# Exercise description
Set down, exactly as they appear, the lines from the line holding "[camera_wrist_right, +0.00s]" through the line holding "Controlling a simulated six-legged", inclusive; output nothing outside that range.

━━━━━━━━━━

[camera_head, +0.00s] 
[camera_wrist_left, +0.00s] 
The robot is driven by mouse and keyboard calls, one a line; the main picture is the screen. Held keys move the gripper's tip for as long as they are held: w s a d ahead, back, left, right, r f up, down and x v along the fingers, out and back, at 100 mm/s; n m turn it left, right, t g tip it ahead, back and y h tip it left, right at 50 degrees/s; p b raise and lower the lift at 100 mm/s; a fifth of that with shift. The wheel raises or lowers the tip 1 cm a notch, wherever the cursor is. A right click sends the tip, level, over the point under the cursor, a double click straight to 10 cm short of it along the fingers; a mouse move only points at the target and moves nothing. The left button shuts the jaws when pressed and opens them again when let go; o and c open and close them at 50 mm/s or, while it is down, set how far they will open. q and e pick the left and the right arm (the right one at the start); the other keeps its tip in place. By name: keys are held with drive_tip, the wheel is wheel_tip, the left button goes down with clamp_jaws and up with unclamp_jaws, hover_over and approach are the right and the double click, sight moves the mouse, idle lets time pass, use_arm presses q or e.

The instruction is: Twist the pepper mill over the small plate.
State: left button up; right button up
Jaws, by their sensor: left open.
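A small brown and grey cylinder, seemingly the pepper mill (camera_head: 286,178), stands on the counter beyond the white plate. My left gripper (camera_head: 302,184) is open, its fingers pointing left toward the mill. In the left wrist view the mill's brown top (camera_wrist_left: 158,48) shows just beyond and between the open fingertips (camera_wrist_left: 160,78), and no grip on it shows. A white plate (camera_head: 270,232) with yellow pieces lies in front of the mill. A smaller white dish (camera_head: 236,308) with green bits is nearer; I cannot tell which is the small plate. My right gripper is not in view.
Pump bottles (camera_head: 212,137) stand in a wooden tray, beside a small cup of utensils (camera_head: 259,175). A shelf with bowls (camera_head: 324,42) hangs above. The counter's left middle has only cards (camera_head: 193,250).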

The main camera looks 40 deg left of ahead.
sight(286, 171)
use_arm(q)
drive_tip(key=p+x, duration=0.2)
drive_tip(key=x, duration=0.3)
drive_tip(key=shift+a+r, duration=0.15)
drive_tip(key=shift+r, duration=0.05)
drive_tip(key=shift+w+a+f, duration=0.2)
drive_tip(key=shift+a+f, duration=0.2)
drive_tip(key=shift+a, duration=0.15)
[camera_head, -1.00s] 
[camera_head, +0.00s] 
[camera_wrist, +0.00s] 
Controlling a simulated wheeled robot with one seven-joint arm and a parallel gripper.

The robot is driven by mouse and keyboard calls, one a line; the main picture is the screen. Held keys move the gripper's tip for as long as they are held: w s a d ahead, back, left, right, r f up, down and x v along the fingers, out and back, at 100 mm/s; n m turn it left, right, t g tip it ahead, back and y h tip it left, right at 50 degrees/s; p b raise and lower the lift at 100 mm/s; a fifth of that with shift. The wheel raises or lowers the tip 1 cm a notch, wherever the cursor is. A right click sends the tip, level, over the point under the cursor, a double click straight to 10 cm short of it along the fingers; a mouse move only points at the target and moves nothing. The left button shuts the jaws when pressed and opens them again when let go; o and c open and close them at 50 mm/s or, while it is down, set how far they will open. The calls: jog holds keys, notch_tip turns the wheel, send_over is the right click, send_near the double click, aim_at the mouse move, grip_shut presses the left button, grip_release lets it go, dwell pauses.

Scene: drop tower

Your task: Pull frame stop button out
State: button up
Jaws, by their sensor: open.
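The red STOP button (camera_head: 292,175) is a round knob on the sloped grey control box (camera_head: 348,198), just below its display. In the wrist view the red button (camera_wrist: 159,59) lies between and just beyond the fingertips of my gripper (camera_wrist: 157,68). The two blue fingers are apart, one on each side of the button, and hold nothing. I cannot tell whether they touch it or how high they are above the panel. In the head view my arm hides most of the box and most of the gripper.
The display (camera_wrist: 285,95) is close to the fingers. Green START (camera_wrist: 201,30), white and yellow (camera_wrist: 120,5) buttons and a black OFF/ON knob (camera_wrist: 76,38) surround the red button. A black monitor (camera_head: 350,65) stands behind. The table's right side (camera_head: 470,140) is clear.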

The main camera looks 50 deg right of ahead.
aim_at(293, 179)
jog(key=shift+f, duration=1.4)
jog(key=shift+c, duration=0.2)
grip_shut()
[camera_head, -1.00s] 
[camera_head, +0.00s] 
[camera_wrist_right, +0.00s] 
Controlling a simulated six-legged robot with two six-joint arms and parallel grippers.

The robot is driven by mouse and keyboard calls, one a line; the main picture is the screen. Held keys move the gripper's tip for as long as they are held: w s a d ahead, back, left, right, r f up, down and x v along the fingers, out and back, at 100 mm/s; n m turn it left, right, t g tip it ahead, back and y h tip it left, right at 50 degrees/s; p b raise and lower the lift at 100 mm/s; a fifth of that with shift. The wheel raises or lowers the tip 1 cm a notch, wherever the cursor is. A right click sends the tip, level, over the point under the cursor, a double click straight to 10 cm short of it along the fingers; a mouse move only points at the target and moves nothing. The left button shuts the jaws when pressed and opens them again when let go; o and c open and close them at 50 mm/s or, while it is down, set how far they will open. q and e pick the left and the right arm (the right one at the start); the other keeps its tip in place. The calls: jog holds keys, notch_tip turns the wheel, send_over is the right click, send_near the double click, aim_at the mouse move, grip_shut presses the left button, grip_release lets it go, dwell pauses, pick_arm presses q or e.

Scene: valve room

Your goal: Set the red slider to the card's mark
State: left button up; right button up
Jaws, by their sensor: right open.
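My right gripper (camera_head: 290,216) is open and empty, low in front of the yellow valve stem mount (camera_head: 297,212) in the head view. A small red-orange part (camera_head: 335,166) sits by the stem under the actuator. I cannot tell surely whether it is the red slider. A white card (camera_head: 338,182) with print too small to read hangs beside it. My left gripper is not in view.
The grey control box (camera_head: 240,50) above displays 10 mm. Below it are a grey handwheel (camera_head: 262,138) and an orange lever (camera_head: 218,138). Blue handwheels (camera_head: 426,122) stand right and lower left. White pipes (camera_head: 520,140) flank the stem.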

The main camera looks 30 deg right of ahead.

━━━━━━━━━━

# Finished answer
[camera_wrist_right, +0.00s] 
Controlling a simulated six-legged robot with two six-joint arms and parallel grippers.

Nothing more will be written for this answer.